Blurring the line between novelist and blogger since 2016

As large as alone

 

I still don’t know why we were forbidden from going into my mother’s purse.

We were not a house of taboo places. Other than Christmas-present-hiding-season, no part of the house we grew up in wasn’t all of ours.

On some rare occasion that had me, with explicit permission,  fishing in my mother’s wallet to get cash for something, I found a surprise.  I was only a boy. There was a white paper, folded many times, with a poem typed on it: e.e. cummings’ masterful “maggie and millie and molly and may.”

It was the only poem my mother carried. It was the only poem I can name that she liked. Decades later I would commit it to memory for my own sake. Decades after that, it is still there. I can recite it, but never recall his exotic punctuation with any precision.

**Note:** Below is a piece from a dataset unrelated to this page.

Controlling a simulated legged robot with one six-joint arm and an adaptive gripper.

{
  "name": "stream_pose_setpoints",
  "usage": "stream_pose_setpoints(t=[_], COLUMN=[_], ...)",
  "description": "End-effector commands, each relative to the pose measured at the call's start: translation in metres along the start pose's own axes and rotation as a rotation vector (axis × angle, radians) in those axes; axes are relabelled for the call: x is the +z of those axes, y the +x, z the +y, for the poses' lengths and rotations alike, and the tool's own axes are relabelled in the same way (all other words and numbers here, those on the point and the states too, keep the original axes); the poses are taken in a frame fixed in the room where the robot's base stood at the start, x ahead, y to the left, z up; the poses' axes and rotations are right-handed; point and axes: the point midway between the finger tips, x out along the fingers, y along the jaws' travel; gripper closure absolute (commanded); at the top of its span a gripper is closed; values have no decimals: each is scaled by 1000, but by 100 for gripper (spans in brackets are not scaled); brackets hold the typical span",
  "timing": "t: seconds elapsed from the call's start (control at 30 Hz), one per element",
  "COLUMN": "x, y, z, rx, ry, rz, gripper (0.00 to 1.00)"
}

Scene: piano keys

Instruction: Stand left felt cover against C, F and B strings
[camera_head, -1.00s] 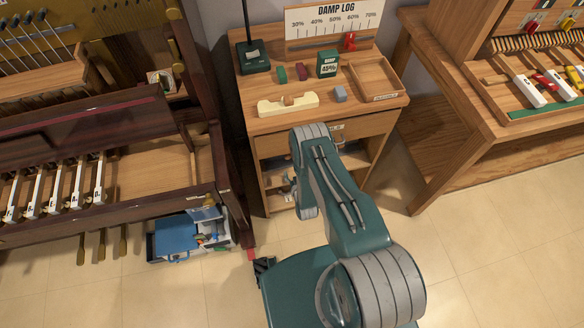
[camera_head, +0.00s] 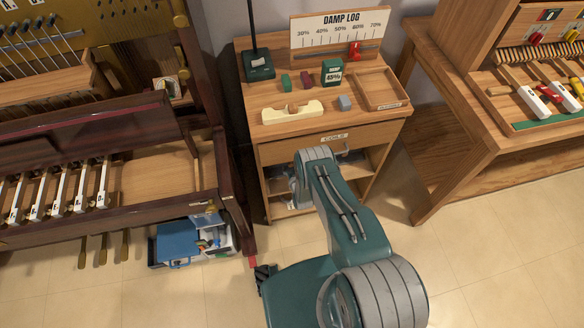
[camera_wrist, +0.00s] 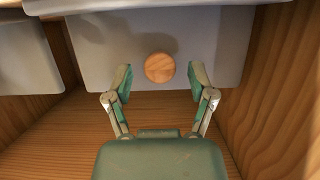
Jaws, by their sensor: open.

It is not at all clear why that poem and that piece of paper have been circling my mind and my attention this week. Of all the things to focus on as Friday,  the first anniversary of my mother’s passing,  impends, I am thinking of four imaginary little girls going to the beach to play. The poem is an excellent instance of cummings’ peculiar form of brilliance, where simplicity proves the ultimate form of sophistication. Each of the girls goes to the same beach, for the same purpose, on the same day, in the same company. Maggie finds elegance, relaxation and escape. Millie finds a creature, both inert and alive, on which she can beam her empathy. Molly becomes frightened by a threat that is no threat and May finds transcendence in the simplest of things. It reads like a ditty, easily sung in 4/4 time over a tinkling guitar or piano.

And then it closes with a couplet:

                                      For whatever we lose (like a you or a me)

                                      it’s always ourselves we find in the sea.

I was thinking of all that as I drove to work yesterday, counting down the hours until I would walk out of work Thursday afternoon, forward the on-call phone to someone else, and just be David for a day. It so moved me, inert and blocked as I was by a red light, that I contemplated pulling into a parking lot to compose myself. Instead, the light turned green.

For years, I have toyed with the thought of teasing cummings’ (exactly) 92 words into a novel. Recast the little girls of my mind’s eye as women coming together to the seaside for a wedding, funeral or some reunion. They sit at the same table, having the same conversations, but their essential natures color the experience into four perfectly different narratives.

More than 20 years ago, I had my eyes closed tight, trying to find some sleep on a coach bus headed out of Paris to some forgotten abbey or chateau. Another American student was talking to a friend in the seat behind me, saying “I think Paris is sadly romantic….” Even then, I knew that Paris is an explosion of potential and magic and light. It was she, unsuccessful in finding dashing company, who was sadly romantic. She and I went to the same beach; one found a shell that sang.

Over the years, I’ve wondered what my mother loved about that poem. I never managed to ask if it was what I loved. If it was the notion of holding a smooth round stone as small as the world and as large as alone. Or the perpetual center and renewal the ocean offers to any who will take it. What part of her inner life came to life in the words.

Or maybe, like so much of life, she loved it all.

 

3 Comments

  1. Nicole Kieser

    Beautiful David. May you and your family find peace tomorrow.

  2. Mo

    Your mom was an amazing person as are you, my friend.

  3. Rachel

    David,my heart is with you and the family today and always
    I think of her often. Hugs to all.????